They say that ‘you can’t manage what you can’t measure’. Nowhere is this truer than for the natural resources on which society depends. There are increasingly strong indications that we are already using more resources than the Earth can provide, and this does not bode well for the future of humanity. Society requires natural resources, including those provided by the land, water, atmosphere, and biodiversity, to survive and to develop. However, unless the exploitation of these resources is sustainable, they become depleted. Increases in population and consumption, along with changes in lifestyles, are placing huge strain on the availability and sustainability of natural resources. In just one example among many, it is estimated that 80% of the world’s population now live within areas where there is a high threat to water security. Exacerbated by anthropogenic climate change, these pressures could result in the collapse of natural ecosystems and loss of essential services. It would not be the first time. History can reveal examples of civilisations that collapsed following excessive depletion of natural resources (eg, the Mayan civilisation).
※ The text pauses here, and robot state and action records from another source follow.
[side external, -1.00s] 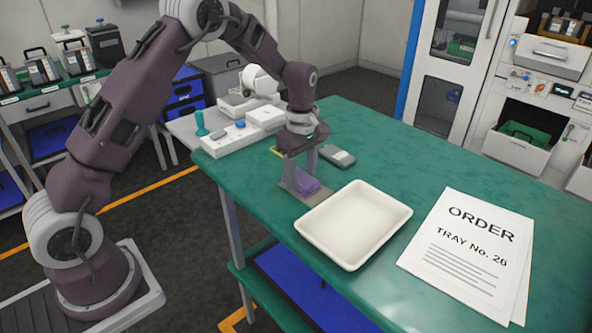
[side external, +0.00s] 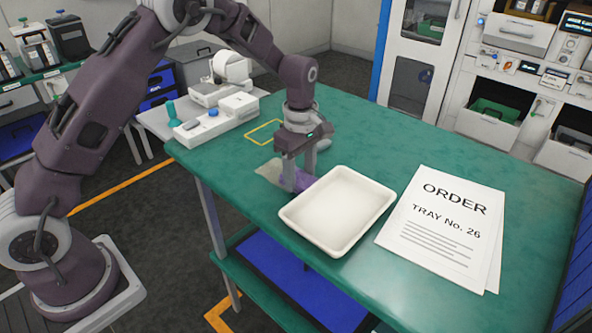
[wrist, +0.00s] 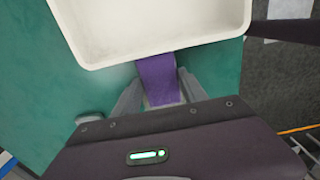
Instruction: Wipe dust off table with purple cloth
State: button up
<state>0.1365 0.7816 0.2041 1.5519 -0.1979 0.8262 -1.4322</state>
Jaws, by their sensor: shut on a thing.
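The purple cloth (side external: 300,181) is in my gripper (side external: 297,186), low at the green table (side external: 420,148), just left of the white tray. In the wrist view the cloth (wrist: 157,78) lies between the two grey fingers of my gripper (wrist: 160,92), and its far end reaches the tray's near rim. My gripper is shut on it. A greyish patch that looks like dust (side external: 269,171) lies on the table left of the fingers. The fingers hide part of the cloth, and I cannot tell how firmly it touches the table.
The white tray (side external: 288,216) stands close beside the cloth. Order papers (side external: 436,228) lie to its right. A yellow outline (side external: 263,132) marks bare table behind. White equipment (side external: 215,118) stands at the back left.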

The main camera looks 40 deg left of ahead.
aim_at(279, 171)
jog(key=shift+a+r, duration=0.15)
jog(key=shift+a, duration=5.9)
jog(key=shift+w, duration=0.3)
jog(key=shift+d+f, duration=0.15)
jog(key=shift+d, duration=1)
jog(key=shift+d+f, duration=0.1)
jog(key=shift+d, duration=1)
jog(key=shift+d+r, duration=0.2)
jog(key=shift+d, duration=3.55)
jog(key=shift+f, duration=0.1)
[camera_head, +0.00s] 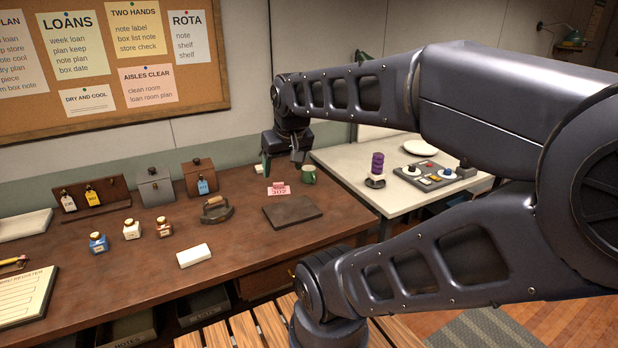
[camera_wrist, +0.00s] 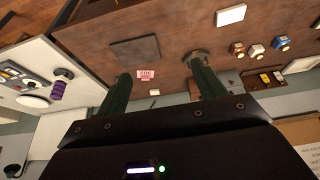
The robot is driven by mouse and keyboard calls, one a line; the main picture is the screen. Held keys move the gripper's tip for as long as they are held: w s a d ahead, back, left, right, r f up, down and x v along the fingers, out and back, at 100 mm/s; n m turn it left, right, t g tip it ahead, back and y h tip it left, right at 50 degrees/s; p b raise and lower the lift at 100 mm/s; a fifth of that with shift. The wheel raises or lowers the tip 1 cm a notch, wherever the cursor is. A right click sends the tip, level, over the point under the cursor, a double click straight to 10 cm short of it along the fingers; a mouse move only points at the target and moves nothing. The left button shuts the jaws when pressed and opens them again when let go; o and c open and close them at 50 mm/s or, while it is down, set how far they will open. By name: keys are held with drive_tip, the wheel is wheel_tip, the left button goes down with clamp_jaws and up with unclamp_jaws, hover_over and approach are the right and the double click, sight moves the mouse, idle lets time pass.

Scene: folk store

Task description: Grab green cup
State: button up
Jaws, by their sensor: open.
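In the wrist view my gripper (camera_wrist: 161,80) shows two spread dark green fingers. I cannot pick out the cup there; the left finger may hide it.
Small bottles (camera_head: 132,229) and a white block (camera_head: 194,255) are further left. A white table (camera_head: 345,165) adjoins at right, bearing a purple stack (camera_head: 377,164).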

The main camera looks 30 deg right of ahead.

The Sustainable Development Goals (SDGs), laid out by the United Nations in 2015, are the world’s attempt to combat this issue. They provide a map to guide and measure our progress towards a more sustainable global future. Countries around the world have pledged their commitment to achieving these goals by 2030. However, despite climate and environmental change being the single greatest threat to mankind, the SDGs are heavily slanted towards social and economic development.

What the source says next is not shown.